By HILARY JOHNSON
TEN WAYS TO IMPROVE YOUR CREDIT SCORE
Part One Through Five
Your credit report is one of the most important tools you have in the financial world. It defines who you are to lenders of all types. Removing errors from your credit report, or “cleaning it up” is only one part of the process. You need to ensure that you are doing everything possible to keep your credit report in stellar shape so that you also look great in the eyes of a credit card company or home mortgage lender.
Part of this process is to tackle the errors on your credit report. That is the right place to start since this information is hurting you for no real reason. As you wait to find out if the errors will be removed by the credit reporting agency, take some time to work through the following steps.
These ten methods to improving your credit score are simple and straightforward, but they also provide you with the resources you need. They may not be easy to do and most of them require time. Nevertheless, making key decisions right now will help you to get back on track and have a high-ranking credit score.
Keep in mind the importance of a quality credit score.

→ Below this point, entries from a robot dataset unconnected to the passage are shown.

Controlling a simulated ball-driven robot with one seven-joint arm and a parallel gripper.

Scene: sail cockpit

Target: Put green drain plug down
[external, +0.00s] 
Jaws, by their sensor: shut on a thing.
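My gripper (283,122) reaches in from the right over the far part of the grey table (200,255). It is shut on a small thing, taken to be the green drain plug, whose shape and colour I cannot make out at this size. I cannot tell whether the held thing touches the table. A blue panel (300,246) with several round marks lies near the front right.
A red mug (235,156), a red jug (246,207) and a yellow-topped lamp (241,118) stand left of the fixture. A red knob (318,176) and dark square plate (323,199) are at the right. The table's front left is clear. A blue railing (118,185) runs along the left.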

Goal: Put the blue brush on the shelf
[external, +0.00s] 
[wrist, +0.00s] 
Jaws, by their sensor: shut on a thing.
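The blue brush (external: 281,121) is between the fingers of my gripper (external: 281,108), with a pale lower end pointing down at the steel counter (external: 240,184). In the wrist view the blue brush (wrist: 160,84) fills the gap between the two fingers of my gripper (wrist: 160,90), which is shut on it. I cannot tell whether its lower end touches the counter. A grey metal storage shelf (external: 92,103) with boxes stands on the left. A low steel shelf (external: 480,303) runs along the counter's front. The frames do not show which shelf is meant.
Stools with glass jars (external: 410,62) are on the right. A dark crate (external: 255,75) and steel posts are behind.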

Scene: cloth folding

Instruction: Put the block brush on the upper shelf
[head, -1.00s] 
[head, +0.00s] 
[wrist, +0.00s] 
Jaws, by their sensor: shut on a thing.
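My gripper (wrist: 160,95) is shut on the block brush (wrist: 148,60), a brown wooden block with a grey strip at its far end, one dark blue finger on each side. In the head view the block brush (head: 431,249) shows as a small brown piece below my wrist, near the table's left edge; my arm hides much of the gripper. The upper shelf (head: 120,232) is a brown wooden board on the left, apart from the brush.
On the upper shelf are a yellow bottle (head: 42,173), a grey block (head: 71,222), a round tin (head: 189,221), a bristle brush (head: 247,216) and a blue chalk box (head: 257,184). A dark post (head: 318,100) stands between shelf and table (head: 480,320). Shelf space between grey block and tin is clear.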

With many banks and lenders tightening their lending practices, they simply are not giving out the types of loans you may be used to getting with an average or lower credit score. In fact, if your score is not in the upper 700’s, you may be unable to get a home loan without a significant amount down.
The days of having a 400 credit score and getting a great line of credit may not be back anytime soon. Therefore, take steps right now to improve your credit score so you do not have to hope that you can get that home of your dreams.

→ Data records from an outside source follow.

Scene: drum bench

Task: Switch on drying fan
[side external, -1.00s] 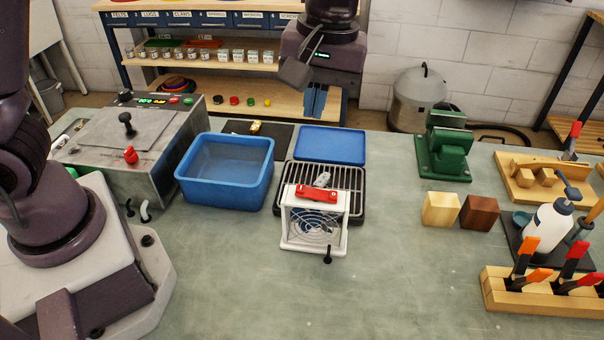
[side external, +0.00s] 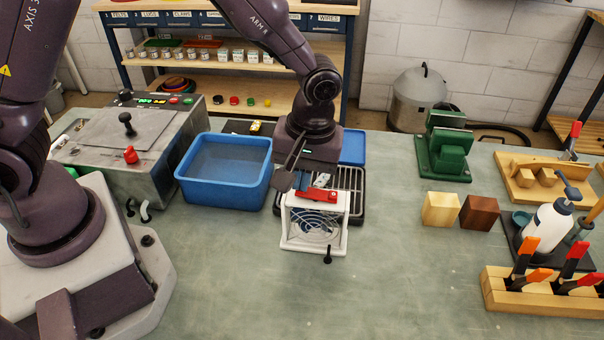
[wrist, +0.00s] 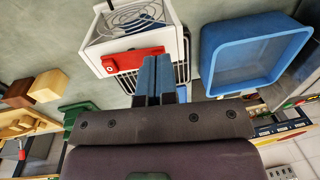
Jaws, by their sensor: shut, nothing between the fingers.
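The drying fan (side external: 315,226) is a small white box with a round wire grille on its front. It stands on the bench, before a black wire rack. A red rocker switch (side external: 318,195) lies along its top; it also shows in the wrist view (wrist: 133,60). My gripper (side external: 306,182) is shut and empty, low over the rack just behind the red switch. In the wrist view its blue fingers (wrist: 155,75) are together, beside the right end of the switch there. I cannot tell whether they touch it.
A blue tub (side external: 222,185) stands left of the rack. The black rack (side external: 355,190) sits under and behind my gripper. A black knob (side external: 327,258) stands before the fan. Two wood blocks (side external: 440,210) are to the right. The bench front is clear.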

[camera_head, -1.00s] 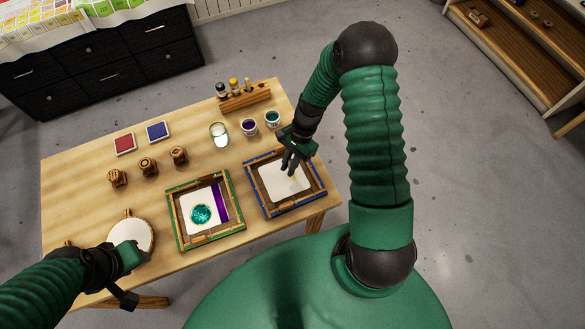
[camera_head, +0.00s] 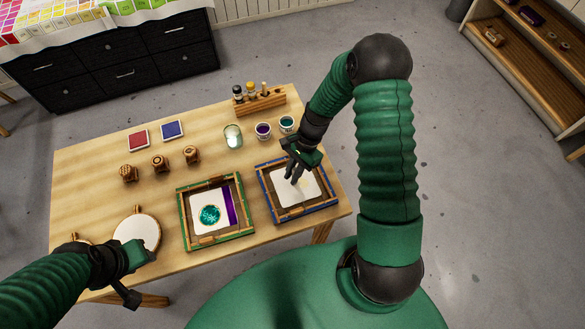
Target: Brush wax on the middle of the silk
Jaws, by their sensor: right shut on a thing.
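A white silk (camera_head: 311,185) is stretched in the blue-edged wooden frame (camera_head: 287,214) at the right of the table. My right gripper (camera_head: 295,175) is over this silk, pointing down, and shut on a thin tool that is mostly hidden by the fingers. A small pale tan mark (camera_head: 301,184) shows near the middle of the silk, just below the fingertips. I cannot tell whether it is wax or the tool's tip. My left gripper (camera_head: 140,275) is at the table's front left, near a round white hoop; its fingers are too unclear to read.
A green-edged frame (camera_head: 181,216) beside it holds silk with a teal disc and purple stripe. A glass jar (camera_head: 233,136), two paint cups (camera_head: 263,131), a wooden rack (camera_head: 261,105), several stamps (camera_head: 160,163), ink pads (camera_head: 138,139) and the white hoop (camera_head: 137,232) stand around.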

#1: MONITOR YOUR CREDIT REPORT
As we have talked about, knowing what is on your credit report is the key to being successful at managing it. But, just pulling your credit report one time is simply not going to cut it. You need to know what is happening on your credit report regularly.

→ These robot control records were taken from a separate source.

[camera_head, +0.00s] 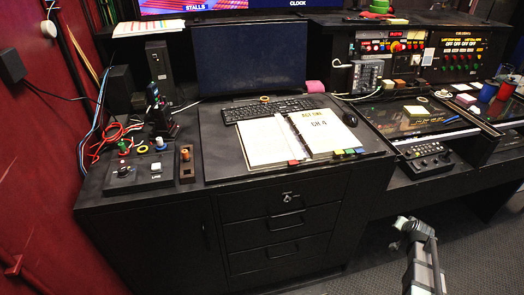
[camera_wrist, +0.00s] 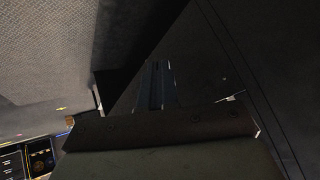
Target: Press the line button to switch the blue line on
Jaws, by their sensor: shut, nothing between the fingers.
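A small black button panel (camera_head: 139,181) sits on the left end of the dark desk in the head view. It carries a dark knob (camera_head: 122,170) and pale square buttons (camera_head: 156,167). Labels are too small to read, so I cannot tell which is the line button or whether a blue line is lit. My gripper (camera_wrist: 156,85) shows dark and dim in the wrist view, shut and empty. My arm is at the lower right of the head view, well away from the panel.
An open binder (camera_head: 270,141), keyboard (camera_head: 275,109) and dark monitor (camera_head: 250,55) occupy the middle desk. A phone-like device on a stand (camera_head: 158,110) and red cables (camera_head: 108,135) are behind the panel. Drawers (camera_head: 285,225) front the desk. Open floor lies right of them.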

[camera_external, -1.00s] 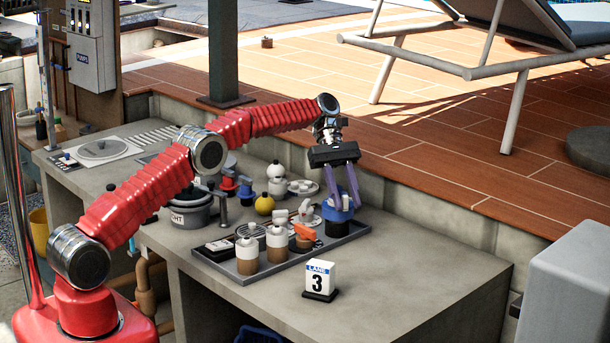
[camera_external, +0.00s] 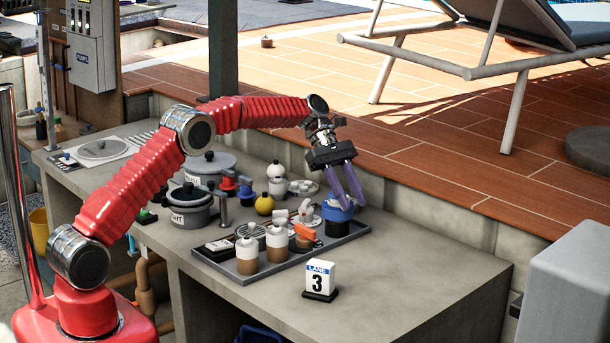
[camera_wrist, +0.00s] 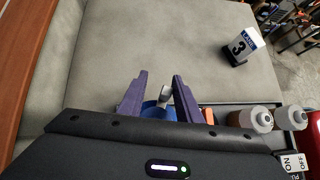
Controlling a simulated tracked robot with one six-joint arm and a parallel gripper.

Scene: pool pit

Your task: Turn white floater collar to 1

It is an option to get a copy of your credit report for free only one time per year from each of the three credit bureaus. This means that you can get a copy of your report every four months for free. Most of the time, the information included on one will be the same as all three reports. Nevertheless, there can be differences, which is where you need to be cautious.
If you have found very few mistakes on your credit report up to this point, do not worry about doing anything more than what you are already doing. As long as you are monitoring the report every four months, you should be all right and you should catch errors often enough.
On the other hand, if you have a credit report that has been full of errors, especially those concerning identity theft or larger scale problems with address mistakes and problems with particular creditors, it is best to look for a service to help monitor your credit. These services are available through each of the credit reporting agencies, TransUnion, Equifax and Experian.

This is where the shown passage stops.